Печальные последствия Смутного времени заставили Неронова уединиться. В декабре 1613 года отряды казаков и черкесов, преследуемые войсками нового царя, распространились по Северу, разоряя и сжигая беззащитные местности[161]. Однажды они наводнили район Вологды, разграбили и подожгли дом, где жил Неронов. Из многочисленных обитателей этого дома одни погибли в огне, другие разбежались. Иван бежал со своим маленьким другом Ефимом, бежал, естественно, в ближайший город, в самую Вологду, верст за 60 от своего дома. Это было 6 января, в день Крещения, время разгула, гулянок и ряженых, обычаев испокон веков осуждаемых Церковью. Юный поселянин, у которого глубокая христианская вера укрепилась под влиянием событий, которые только что повергли его родных к близких в скорбь и нищету, увидел толпу людей, наряженных в дьявольские маски, некоторые из которых были уже в зрелом возрасте, увидел, как они бегали и бесновались в непристойных играх.
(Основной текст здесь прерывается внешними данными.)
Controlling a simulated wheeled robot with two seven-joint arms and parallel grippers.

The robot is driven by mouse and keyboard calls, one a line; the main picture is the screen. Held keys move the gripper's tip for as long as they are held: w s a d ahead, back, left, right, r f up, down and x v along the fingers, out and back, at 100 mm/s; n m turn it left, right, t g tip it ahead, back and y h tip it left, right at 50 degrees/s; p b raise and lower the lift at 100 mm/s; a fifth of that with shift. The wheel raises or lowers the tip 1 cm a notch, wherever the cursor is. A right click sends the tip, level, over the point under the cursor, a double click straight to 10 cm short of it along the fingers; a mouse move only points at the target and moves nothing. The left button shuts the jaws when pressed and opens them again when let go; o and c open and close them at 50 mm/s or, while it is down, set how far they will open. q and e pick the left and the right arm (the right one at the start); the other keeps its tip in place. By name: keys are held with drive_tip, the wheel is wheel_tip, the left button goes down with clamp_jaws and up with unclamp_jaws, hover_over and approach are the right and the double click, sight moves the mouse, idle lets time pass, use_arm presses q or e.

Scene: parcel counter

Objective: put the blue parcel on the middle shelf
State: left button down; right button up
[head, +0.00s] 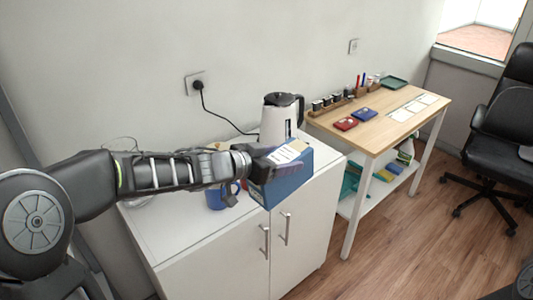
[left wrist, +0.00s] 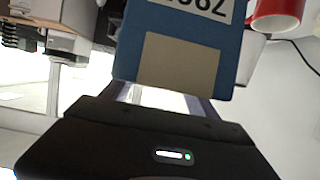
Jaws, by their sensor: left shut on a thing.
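The blue parcel (head: 288,188) is a box with a pale label on top, held over the right part of the white cabinet in the head view. My left gripper (head: 272,166) is shut on it, and the dark fingers cover part of its near left side. In the left wrist view the parcel (left wrist: 182,28) fills the top middle, with a white label of partly cut-off digits and a tan patch. Whether the parcel touches the cabinet top is hard to tell. I cannot make out a middle shelf in either view. My right gripper is not in view.
A blue mug (head: 218,196) and a kettle (head: 277,120) stand on the white cabinet (head: 178,238) close to the parcel. A wooden table (head: 372,125) with small items and a lower shelf stands to the right. A black chair (head: 505,125) is at far right; the floor before the table is clear.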

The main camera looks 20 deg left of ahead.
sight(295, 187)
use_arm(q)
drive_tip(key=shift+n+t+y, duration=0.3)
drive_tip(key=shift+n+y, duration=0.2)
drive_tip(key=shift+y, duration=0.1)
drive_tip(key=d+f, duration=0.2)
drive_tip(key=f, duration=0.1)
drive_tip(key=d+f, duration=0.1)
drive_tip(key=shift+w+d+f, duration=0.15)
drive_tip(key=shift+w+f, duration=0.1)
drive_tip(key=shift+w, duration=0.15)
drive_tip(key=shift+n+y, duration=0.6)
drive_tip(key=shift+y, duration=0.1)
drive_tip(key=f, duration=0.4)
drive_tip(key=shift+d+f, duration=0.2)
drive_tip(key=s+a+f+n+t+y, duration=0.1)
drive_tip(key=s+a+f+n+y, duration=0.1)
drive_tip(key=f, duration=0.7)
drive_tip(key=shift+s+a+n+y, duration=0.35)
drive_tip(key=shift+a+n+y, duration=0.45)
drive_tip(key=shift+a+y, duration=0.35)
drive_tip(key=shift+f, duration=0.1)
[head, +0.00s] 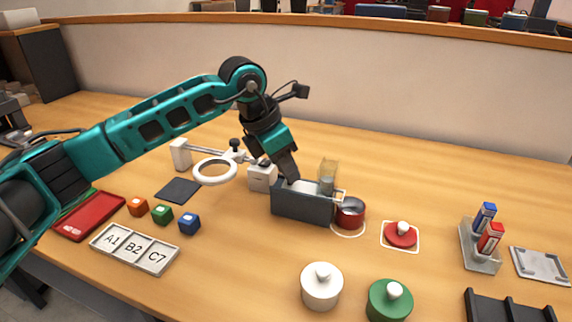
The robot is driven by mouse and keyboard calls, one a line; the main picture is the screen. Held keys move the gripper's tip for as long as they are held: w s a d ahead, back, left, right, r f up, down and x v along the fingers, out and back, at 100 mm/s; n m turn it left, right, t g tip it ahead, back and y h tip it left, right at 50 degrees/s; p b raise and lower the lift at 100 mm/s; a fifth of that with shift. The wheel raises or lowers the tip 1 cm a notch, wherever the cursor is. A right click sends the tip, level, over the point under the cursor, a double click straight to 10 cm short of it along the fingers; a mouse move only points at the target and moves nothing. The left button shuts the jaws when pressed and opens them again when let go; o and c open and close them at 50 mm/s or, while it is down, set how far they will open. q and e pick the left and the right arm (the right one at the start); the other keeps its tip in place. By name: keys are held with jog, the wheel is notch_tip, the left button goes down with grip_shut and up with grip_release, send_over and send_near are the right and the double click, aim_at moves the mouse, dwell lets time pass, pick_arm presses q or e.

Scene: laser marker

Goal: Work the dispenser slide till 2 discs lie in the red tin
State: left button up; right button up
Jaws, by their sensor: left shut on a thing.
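The dispenser (301,205) is a dark grey box on the table with a clear upright tube (328,170) near its right end. The red tin (350,215) stands open at the dispenser's right end, inside a white ring marking. Its inside is too small to tell whether discs lie in it. My left gripper (290,178) points down at the left end of the dispenser and is shut on the dispenser slide, whose handle is mostly hidden by the fingers. My right gripper is out of view.
A red lid (401,236) lies right of the tin. White (321,287) and green (390,300) lidded tins stand in front. A ring magnifier (215,171) stands left of the dispenser. Coloured cubes (162,214) and a lettered tray (134,249) are at left, a marker stand (480,248) at right.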

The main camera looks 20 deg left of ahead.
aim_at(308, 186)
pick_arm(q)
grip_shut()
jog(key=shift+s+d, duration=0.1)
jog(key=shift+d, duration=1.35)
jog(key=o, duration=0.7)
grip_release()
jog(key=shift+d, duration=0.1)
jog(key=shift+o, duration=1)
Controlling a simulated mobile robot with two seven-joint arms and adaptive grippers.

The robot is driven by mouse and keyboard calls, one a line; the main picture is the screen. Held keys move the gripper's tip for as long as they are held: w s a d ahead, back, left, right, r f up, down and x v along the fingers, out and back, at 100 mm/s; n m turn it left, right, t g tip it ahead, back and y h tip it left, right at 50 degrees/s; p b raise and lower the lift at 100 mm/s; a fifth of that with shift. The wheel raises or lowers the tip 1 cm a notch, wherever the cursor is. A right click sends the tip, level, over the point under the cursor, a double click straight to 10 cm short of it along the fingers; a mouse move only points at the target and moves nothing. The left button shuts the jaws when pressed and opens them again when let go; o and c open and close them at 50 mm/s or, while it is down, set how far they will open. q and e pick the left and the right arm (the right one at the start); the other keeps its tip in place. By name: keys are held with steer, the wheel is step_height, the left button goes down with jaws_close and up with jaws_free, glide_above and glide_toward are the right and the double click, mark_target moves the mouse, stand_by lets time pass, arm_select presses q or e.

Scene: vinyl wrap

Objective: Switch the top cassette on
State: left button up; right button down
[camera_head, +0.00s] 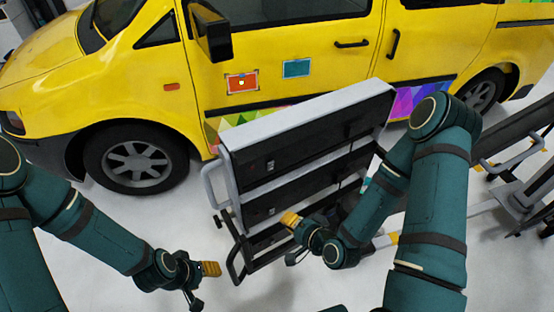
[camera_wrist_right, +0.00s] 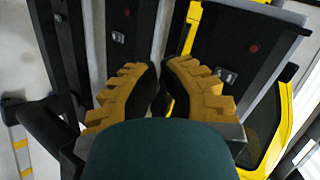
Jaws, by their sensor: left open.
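The top cassette (camera_head: 315,139) is a dark panel under a grey top edge in the rack, with a small rocker switch (camera_head: 270,165) near its left end. My right gripper (camera_head: 289,218) is lower, in front of the second cassette (camera_head: 312,190) and close to its switch (camera_head: 271,211). In the right wrist view its yellow ribbed fingers (camera_wrist_right: 158,75) have a narrow gap at the tips and hold nothing visible. Switches show there on the right panel (camera_wrist_right: 227,75) and left panel (camera_wrist_right: 118,37). My left gripper (camera_head: 205,268) is open and empty, low and left of the rack.
A grey handle (camera_head: 208,184) sticks out from the rack's left side. A yellow van (camera_head: 130,90) stands close behind the rack. Another dark cart (camera_head: 515,135) stands at the right. The pale floor (camera_head: 110,215) between the van and my left arm is clear.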

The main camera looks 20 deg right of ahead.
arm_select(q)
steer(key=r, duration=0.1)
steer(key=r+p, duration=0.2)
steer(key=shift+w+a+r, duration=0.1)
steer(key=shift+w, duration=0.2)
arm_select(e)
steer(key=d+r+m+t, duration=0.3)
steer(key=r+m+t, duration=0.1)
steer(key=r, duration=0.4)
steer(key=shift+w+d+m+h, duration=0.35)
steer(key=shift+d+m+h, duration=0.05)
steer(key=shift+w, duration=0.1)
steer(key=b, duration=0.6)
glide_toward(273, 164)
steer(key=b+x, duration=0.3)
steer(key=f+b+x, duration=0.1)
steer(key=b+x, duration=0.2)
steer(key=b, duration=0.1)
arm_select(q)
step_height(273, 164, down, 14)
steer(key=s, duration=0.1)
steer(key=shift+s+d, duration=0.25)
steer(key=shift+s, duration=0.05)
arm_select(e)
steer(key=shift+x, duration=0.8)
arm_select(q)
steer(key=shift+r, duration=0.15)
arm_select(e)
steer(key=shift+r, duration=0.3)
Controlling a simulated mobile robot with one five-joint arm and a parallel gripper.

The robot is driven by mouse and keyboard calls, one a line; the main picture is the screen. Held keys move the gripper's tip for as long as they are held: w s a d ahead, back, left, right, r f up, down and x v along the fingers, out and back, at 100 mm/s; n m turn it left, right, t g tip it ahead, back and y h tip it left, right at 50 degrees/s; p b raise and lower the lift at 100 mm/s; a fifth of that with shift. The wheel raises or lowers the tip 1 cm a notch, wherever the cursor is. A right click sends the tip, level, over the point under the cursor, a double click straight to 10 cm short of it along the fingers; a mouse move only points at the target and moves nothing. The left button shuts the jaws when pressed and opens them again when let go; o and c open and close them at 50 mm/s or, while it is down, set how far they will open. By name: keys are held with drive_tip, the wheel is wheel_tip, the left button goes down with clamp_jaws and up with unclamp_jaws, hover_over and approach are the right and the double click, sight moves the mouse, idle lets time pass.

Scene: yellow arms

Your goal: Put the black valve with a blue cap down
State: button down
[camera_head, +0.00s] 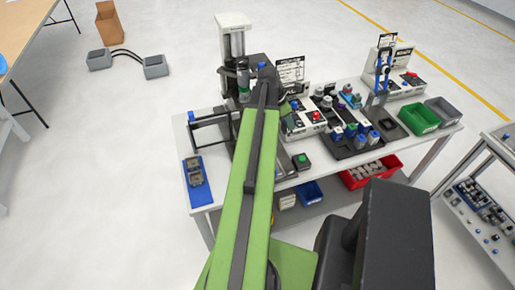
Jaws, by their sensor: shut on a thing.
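My green arm reaches from the bottom of the view over the white workbench (225,208). My gripper (264,76) is at its far end, small and partly hidden by the arm, in front of the white column machine. It is shut on a small dark thing with a blue top, which fits the black valve with a blue cap (262,66). The valve's lower part and its gap to the surface below cannot be made out. Several blue-topped parts (361,140) stand on a dark tray (350,150) to the right.
The white column machine (233,38) stands at the back left. A blue fixture (197,182) lies at the bench's left end. A green bin (419,119) and a grey bin (444,111) stand at the right. A red bin (372,172) is below. Another machine (392,72) stands behind.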

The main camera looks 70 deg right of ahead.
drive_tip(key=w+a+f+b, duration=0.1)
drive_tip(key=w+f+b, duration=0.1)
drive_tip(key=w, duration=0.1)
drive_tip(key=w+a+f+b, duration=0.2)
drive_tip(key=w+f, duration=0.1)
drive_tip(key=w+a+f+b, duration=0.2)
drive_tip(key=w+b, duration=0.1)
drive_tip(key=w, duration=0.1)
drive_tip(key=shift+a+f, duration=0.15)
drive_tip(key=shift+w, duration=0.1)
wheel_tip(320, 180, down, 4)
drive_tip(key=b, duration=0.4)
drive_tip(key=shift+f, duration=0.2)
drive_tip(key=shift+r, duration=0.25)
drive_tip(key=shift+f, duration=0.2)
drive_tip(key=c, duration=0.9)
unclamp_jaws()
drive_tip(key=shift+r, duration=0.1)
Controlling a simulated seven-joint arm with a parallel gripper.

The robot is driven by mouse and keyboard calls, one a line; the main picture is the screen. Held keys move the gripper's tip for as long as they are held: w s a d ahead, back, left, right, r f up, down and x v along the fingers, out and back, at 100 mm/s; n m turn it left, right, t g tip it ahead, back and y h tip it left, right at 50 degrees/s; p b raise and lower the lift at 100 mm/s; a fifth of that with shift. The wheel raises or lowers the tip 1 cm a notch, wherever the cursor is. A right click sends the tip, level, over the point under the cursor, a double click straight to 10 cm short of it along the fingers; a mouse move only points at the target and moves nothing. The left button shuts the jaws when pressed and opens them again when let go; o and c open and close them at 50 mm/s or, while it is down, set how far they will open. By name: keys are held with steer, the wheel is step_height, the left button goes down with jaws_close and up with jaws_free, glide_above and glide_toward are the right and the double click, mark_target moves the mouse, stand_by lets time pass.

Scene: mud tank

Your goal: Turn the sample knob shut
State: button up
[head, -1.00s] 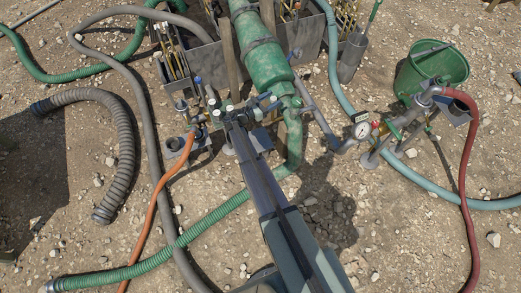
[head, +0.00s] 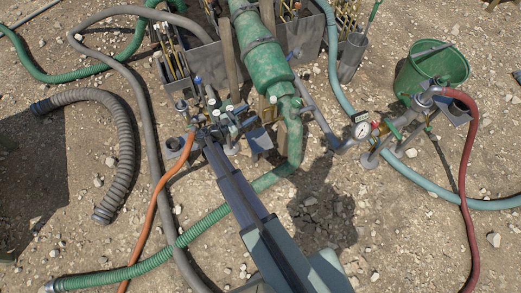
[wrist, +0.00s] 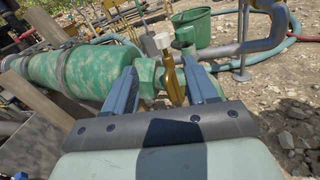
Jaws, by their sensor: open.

Когда они выходили из одного большого дома, он попросил объяснить ему, что все это значит. Ему ответили: «Архиереев дом, и сии суть освященнии от него причетницы церковнии и прочии того архиерейскаго дому служители». Не будучи в состоянии сдержать свое негодование, он закричал во всеуслышание: «Не мню, дабы сей дом архиереев был, ибо архиереи поставлени суть от Бога пасти стадо Христово и учити люди Божия, еже огребатися всякаго зла и ошаятися бесовских игралищ». И он продолжал говорить еще в этом же духе. Веселящиеся же, как только прошло их первое изумление, накинулись вовсю на этого гостя, пришедшего не в пору. И под их ударами он продолжал обличать их[162]. Такова была прелюдия к деятельности реформатора русской Церкви.